Managing behaviours: How to change the behaviour of your staff

Why manage behaviour?

Think Wells Fargo. The organisation was recently in the limelight for all the wrong reasons. The Los Angeles City Attorney and the Office of the Controller of the Currency (OCC) fined the bank $185 million because more than 2 million bank accounts or credit cards were opened or applied for without customers' knowledge between May 2011 and July 2015. Some 5,300 employees were dismissed because “they had done the wrong thing.” The CEO lost his job. Had behaviour been managed, this could have been avoided.

Think Volkswagen. The company has been fined millions of dollars and is paying compensations to thousands of customers for having used a software to cheat on emissions testing for more than 30 million diesel vehicles around the world. The CEO and a number of senior staff lost their jobs. Had behaviour been managed, this could have been avoided.

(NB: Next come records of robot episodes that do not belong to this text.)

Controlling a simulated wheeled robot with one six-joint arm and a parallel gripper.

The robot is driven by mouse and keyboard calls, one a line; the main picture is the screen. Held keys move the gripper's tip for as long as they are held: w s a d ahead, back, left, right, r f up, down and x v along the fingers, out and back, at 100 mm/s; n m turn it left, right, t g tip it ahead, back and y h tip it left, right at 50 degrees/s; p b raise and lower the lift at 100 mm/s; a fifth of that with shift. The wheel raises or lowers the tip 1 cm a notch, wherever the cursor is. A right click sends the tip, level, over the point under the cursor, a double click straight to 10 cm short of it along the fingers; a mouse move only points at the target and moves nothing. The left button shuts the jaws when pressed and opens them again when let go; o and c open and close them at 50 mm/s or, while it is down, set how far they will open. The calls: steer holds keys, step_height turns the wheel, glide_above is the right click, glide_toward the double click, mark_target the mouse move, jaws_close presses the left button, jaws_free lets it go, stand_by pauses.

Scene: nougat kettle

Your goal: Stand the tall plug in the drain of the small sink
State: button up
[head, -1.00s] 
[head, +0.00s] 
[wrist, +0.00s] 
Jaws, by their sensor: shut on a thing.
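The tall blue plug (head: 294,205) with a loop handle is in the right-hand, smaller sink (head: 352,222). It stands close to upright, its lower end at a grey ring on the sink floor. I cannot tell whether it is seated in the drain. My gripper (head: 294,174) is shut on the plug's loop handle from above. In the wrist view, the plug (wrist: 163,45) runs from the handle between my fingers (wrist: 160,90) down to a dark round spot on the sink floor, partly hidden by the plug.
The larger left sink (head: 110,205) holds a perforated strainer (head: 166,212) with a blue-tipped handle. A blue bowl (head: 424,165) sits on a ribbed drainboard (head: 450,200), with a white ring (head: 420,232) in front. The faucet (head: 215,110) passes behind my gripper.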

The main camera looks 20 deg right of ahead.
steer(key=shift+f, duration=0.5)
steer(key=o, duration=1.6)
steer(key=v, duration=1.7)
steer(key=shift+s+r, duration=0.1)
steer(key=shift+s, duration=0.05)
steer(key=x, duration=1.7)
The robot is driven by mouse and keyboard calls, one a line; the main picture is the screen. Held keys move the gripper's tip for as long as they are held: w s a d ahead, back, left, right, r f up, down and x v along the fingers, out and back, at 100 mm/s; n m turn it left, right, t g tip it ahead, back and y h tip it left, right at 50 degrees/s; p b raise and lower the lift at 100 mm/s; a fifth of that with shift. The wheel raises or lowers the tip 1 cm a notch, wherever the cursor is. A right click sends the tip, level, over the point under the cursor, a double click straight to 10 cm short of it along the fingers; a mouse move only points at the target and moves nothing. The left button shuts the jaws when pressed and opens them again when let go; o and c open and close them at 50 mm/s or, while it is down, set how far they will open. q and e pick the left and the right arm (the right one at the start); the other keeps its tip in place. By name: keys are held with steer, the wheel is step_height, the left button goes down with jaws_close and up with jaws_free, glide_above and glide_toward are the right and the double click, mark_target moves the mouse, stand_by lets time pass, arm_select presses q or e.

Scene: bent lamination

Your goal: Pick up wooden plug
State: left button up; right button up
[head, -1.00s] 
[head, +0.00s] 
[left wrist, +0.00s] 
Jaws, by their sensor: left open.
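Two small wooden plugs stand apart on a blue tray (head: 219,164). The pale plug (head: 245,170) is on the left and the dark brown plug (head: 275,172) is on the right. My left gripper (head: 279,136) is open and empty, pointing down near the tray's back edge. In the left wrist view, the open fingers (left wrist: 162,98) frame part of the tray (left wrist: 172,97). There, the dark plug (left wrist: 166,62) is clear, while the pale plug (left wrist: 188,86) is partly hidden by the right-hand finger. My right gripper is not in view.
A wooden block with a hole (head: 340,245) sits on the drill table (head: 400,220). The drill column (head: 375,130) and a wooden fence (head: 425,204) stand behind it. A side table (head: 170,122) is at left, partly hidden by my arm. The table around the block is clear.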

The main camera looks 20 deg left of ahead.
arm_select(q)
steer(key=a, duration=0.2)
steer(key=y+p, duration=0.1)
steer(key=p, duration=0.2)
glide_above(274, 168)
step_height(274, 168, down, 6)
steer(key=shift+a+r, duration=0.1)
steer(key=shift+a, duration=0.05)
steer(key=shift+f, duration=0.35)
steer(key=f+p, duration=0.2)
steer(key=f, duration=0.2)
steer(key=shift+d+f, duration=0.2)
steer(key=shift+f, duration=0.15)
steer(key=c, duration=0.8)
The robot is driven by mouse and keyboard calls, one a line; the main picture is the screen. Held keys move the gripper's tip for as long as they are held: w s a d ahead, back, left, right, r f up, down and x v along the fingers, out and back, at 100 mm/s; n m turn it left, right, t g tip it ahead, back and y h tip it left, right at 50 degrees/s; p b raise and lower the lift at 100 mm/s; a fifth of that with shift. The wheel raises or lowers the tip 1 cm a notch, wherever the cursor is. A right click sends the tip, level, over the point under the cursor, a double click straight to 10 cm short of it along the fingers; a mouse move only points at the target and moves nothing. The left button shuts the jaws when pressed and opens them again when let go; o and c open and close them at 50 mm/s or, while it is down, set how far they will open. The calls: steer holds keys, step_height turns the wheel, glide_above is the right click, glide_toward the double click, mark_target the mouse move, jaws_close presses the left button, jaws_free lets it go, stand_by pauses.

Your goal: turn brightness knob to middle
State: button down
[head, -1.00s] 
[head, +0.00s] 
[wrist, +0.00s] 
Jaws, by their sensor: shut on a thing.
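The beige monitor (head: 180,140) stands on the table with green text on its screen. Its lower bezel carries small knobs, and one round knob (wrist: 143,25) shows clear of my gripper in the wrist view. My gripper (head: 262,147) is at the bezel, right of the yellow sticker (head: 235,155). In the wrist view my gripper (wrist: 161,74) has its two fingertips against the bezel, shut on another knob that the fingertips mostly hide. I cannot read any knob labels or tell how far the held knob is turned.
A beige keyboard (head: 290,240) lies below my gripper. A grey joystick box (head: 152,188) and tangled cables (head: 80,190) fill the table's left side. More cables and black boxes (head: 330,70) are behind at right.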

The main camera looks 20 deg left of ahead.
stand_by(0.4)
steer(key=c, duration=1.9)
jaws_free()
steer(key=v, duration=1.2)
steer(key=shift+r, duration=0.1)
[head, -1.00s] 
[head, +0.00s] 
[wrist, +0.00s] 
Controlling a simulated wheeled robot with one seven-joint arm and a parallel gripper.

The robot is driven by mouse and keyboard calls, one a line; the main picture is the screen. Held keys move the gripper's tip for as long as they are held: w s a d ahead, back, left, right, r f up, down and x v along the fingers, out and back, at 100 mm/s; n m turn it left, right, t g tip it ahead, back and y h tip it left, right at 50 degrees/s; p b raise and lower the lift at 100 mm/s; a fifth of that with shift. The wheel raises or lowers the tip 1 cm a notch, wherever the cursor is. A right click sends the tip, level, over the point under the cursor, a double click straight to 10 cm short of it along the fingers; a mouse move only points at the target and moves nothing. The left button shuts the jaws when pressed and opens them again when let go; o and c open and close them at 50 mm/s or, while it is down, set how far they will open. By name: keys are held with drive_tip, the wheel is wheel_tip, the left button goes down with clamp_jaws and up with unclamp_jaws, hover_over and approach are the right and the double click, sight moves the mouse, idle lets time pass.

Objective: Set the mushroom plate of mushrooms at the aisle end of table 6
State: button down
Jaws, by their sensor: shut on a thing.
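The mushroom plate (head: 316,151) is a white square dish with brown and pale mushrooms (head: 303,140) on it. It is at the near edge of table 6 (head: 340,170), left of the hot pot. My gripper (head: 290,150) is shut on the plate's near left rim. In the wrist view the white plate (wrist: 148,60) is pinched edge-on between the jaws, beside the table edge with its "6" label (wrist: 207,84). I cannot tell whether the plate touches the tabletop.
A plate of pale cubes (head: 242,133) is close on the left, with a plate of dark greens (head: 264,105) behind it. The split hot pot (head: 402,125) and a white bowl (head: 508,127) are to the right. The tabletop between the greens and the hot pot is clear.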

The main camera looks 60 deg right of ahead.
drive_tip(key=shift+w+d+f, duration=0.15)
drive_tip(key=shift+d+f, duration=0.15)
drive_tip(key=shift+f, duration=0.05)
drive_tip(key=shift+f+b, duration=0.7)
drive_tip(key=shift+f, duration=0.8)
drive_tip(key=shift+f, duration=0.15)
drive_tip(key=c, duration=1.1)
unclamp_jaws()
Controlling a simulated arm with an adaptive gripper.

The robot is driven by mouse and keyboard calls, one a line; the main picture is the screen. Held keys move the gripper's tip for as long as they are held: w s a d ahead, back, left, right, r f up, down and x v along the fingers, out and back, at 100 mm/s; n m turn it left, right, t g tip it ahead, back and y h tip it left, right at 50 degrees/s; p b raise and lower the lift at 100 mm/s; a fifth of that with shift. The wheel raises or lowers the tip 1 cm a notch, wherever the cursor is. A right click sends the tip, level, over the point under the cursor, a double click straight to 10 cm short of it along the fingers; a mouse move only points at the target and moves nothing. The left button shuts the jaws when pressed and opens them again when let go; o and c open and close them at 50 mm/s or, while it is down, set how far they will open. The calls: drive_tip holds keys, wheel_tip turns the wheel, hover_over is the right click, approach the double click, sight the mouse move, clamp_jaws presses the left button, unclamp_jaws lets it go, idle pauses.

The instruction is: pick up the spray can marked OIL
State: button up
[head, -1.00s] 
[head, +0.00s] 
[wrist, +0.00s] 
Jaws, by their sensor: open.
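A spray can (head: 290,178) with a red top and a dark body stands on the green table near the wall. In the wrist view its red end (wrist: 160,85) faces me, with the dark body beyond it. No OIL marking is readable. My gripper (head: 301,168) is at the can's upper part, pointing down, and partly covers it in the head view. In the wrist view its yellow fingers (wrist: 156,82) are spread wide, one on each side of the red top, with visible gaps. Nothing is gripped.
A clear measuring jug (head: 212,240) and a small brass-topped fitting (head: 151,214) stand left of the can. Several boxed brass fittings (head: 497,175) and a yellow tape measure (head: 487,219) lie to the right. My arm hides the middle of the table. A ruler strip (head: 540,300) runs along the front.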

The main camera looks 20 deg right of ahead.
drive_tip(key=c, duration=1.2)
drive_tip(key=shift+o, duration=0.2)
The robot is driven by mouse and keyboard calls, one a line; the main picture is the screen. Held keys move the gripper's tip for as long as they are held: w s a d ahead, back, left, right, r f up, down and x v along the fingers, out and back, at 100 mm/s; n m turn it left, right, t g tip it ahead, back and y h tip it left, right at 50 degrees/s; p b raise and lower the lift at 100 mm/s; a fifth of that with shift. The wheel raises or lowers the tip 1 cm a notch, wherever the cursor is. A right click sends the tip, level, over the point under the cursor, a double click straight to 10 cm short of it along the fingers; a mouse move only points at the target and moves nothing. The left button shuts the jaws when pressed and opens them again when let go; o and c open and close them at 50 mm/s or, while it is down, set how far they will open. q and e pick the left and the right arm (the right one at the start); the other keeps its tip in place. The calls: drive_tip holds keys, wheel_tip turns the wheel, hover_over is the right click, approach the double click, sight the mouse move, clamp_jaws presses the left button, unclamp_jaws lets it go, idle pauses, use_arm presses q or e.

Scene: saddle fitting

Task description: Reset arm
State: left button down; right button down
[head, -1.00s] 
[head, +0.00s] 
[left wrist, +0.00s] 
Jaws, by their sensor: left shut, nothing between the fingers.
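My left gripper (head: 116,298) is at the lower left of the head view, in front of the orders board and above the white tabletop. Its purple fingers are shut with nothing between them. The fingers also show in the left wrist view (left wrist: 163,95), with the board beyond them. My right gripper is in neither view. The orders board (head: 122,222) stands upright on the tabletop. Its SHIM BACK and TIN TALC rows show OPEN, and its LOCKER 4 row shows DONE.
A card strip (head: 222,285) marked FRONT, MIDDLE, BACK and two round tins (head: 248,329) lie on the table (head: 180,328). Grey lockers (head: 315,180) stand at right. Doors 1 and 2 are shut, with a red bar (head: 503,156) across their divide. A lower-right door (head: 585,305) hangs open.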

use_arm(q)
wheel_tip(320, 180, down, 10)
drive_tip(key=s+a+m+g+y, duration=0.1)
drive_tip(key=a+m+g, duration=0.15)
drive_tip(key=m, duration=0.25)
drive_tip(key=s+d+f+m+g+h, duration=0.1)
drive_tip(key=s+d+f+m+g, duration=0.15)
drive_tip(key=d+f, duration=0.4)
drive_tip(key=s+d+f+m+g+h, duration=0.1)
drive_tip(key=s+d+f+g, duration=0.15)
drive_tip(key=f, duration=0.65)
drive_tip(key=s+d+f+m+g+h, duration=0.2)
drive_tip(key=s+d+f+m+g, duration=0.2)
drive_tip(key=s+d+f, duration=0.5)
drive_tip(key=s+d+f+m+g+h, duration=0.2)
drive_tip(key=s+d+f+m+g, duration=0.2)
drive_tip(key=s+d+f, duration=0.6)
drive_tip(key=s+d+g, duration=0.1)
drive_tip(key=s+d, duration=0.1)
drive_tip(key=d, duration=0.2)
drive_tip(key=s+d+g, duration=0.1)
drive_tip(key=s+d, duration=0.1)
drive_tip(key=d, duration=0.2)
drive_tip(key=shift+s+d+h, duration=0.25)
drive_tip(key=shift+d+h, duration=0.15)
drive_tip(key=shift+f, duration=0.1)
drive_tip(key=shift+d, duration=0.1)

The list goes on. The consequences of not managing behaviour of employees can be terrible, as in loss of life when safety is at risk. Sometimes it is reputation that is impacted, and sometimes the business disappears entirely. One thing is sure: everyone suffers.

Leaders and managers are very comfortable managing the tasks carried out by employees (I call this the WHAT). They are however often not so comfortable managing the way these tasks are carried out (I call this the HOW). Managing HOW tasks get done is about managing the behaviour of your people, which is often not addressed at an organisational level. This is a mistake, as not doing it can lead to:

  • Low staff engagement
  • Low morale
  • Loss of reputation
  • Increased risk
  • Impact on financial results
  • Increased recruiting and compensation costs
  • Waste of time and resources

What is managing behaviour?

You may have heard of managing behaviours or behaviour management in a health or education context: “Behaviour management is a process that guides people to change their actions within a specific context. It is usually used to change negative behaviours and habits (…) The process involves identifying the negative behaviour, raising awareness about alternative behaviours, changing the environment to reduce negative behaviour and offering positive reinforcement to encourage alternative behaviours.”

Parents frequently use those techniques to change children's behaviour at home. They identify the trigger for the behaviour, and which behaviours they want to encourage and which ones they want to discourage. Identifying the consequences of negative behaviours is the final step.

It is not that different in a professional environment. Staff need to be aware of the behaviours that are okay and those that aren’t, and why. Leaders and managers need to support them in the process. They need to make sure they have put everything in place to facilitate the development of the appropriate behaviours and the elimination of others.

What makes it tricky in a professional environment is that there are more than two parents and a child to take into account. There is often a complex level of hierarchy and divisions, groups and teams that interact in a variety of forms. There are also a number of quirks, as described by my colleague Amanda Fajak, which make things even more complicated. For example, the fact that we are naturally obedient and will not confront hierarchy, or the fact that we won’t speak up if we think someone else will.

“Managing behaviour” is not about controlling and knowing how every single employee in the business is behaving at any point in time. It is about putting things in place to ensure that staff are encouraged to adopt the appropriate behaviours and drop the bad ones.

So how can you manage behaviour in the office?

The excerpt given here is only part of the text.